═════ Given information

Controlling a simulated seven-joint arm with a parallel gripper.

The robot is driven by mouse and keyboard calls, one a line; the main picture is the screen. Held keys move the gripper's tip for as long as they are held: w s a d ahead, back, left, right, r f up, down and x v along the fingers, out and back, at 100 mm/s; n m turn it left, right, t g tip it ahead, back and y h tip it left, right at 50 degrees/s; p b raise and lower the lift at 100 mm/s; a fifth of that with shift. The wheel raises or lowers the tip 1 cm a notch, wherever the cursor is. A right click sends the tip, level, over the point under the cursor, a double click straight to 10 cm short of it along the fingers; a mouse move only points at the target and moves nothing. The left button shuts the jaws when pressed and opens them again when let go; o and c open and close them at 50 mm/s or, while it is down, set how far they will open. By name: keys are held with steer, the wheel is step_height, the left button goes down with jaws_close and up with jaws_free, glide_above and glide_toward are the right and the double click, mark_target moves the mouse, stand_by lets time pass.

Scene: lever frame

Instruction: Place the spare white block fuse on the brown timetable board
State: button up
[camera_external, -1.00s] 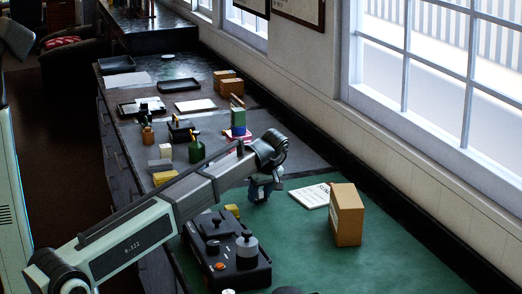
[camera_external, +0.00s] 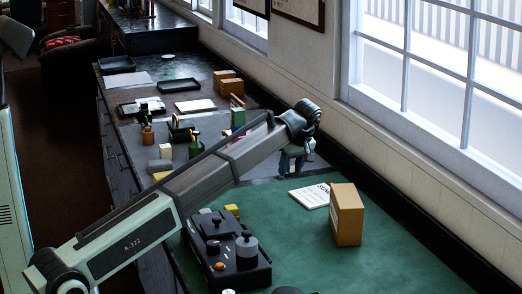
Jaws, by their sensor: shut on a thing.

══════════

#### Exercise details:
Locate all lines in the listing above with the word "gripper" and copy them.

#### Output for this task:
Controlling a simulated seven-joint arm with a parallel gripper.
The robot is driven by mouse and keyboard calls, one a line; the main picture is the screen. Held keys move the gripper's tip for as long as they are held: w s a d ahead, back, left, right, r f up, down and x v along the fingers, out and back, at 100 mm/s; n m turn it left, right, t g tip it ahead, back and y h tip it left, right at 50 degrees/s; p b raise and lower the lift at 100 mm/s; a fifth of that with shift. The wheel raises or lowers the tip 1 cm a notch, wherever the cursor is. A right click sends the tip, level, over the point under the cursor, a double click straight to 10 cm short of it along the fingers; a mouse move only points at the target and moves nothing. The left button shuts the jaws when pressed and opens them again when let go; o and c open and close them at 50 mm/s or, while it is down, set how far they will open. By name: keys are held with steer, the wheel is step_height, the left button goes down with jaws_close and up with jaws_free, glide_above and glide_toward are the right and the double click, mark_target moves the mouse, stand_by lets time pass.

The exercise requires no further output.